Windows 1.0 made use of menubars to hide their functions or to make them available. In Windows 10, the menubar is essentially deprecated - it still exists, but most Microsoft/inbuilt apps use ribbons or hierarchical page-style apps (I don't know what to call them - apps whose UI draws more on mobile apps than the desktop tradition).

Windows 1.0 exposed your computer to you in terms of the file system, kinda like the Mac did. Your prime UX helper was the MS-DOS Executive, which was the predecessor of File Manager/Windows Explorer. By Windows 3.0, this system was essentially abandoned and applications were presented separately from the filesystem, first via the Program Manager and then by the Start menu, eventually adding the taskbar/panel into the mix. This system remains to this day. I think this is a massive difference, it is insurmountable. The idea that the filesystem is a scary interface means that your operating system mediates between you and the stuff on your system, rather than being a tool for accessing it. Your C: drive becomes Windows' private database that it uses to store your programs and data - effectively a local cloud, making the transition from "your computer, your files" to "Microsoft's computer" obvious. It was clearly no great conspiracy - Gnome and KDE and XFCE, to say nothing of all mobile phones, do the same thing; it was a natural evolution in making computers easier and safer to use. But the ramifications of the change are significant, and the implications for a comparison of Windows 1.0 and Windows 10 are significant. However, I think you're mostly comparing Windows 1.0 to Windows 10 in comparison with Windows 1.0 and perhaps Windows 2000, and in this regard, yeah, sure, maybe we have to "price in" this change.

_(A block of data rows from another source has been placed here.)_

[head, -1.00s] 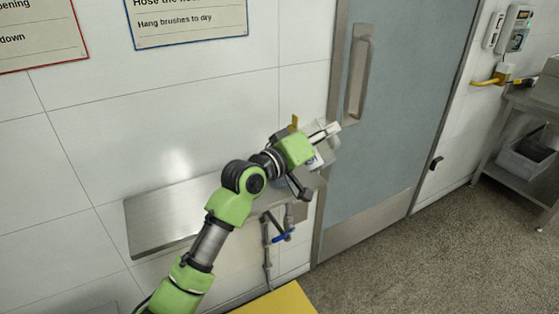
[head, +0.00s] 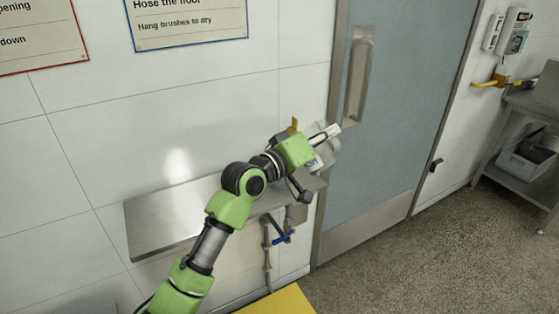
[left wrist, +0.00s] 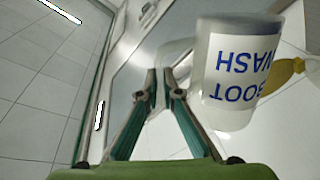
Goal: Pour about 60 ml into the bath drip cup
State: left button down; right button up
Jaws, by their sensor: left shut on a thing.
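A white jug (left wrist: 240,75) with blue "BOOT WASH" lettering is in my left gripper. The lettering is upside down in the left wrist view. In the head view the jug (head: 322,155) is mostly behind the gripper, above the right end of a steel shelf. My left gripper (left wrist: 160,88) is shut on the jug's pale handle (left wrist: 176,58). It also shows in the head view (head: 325,133), in front of the wall near the door. The drip cup cannot be made out, and no liquid stream is visible. My right gripper is not in view.
The steel shelf (head: 160,217) runs along the tiled wall, with a pipe and blue valve handle (head: 283,237) below its right end. A grey door (head: 400,110) stands to the right. A yellow part (head: 294,124) shows behind the gripper.

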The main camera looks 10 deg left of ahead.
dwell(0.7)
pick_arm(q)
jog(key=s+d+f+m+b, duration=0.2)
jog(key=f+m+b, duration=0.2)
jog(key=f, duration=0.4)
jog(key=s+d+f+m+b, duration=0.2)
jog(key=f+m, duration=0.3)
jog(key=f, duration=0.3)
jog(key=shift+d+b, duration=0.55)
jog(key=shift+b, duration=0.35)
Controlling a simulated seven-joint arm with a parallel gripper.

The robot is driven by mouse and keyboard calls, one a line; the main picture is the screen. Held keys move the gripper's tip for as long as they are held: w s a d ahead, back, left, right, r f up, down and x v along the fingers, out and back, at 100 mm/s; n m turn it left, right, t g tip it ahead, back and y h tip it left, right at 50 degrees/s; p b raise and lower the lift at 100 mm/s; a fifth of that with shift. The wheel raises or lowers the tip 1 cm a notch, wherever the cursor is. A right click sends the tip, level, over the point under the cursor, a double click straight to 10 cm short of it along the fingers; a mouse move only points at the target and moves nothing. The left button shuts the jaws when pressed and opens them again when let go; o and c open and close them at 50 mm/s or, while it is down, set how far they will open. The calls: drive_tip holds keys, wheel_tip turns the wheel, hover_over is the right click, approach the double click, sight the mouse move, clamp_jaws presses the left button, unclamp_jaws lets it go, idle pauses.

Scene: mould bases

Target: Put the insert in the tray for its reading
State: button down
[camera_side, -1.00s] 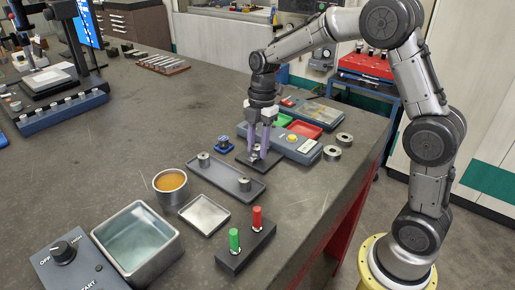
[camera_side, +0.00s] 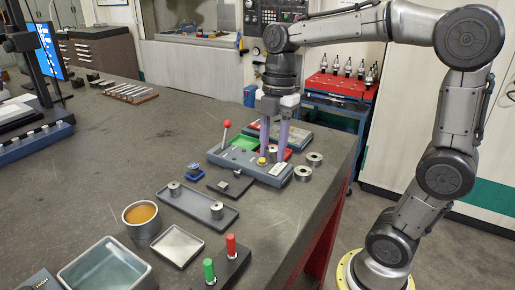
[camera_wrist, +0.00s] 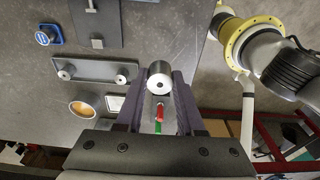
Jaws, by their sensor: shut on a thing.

Windows 1.0 made very limited use of graphics and animation. Windows 10 pretty much is scared that you're illiterate (fair enough maybe, we can process graphics pretty quickly compared to text). It's certainly worried that you might have an attention span, and does everything it humanly can to prevent that. I think the difference between Windows 1.0 as a "good faith" tool and a work in progress, versus Windows 10 as a deliberately distracting entertainment device, designed to prevent you from doing what you want today, is also a massive change. Understating it does us a massive disservice.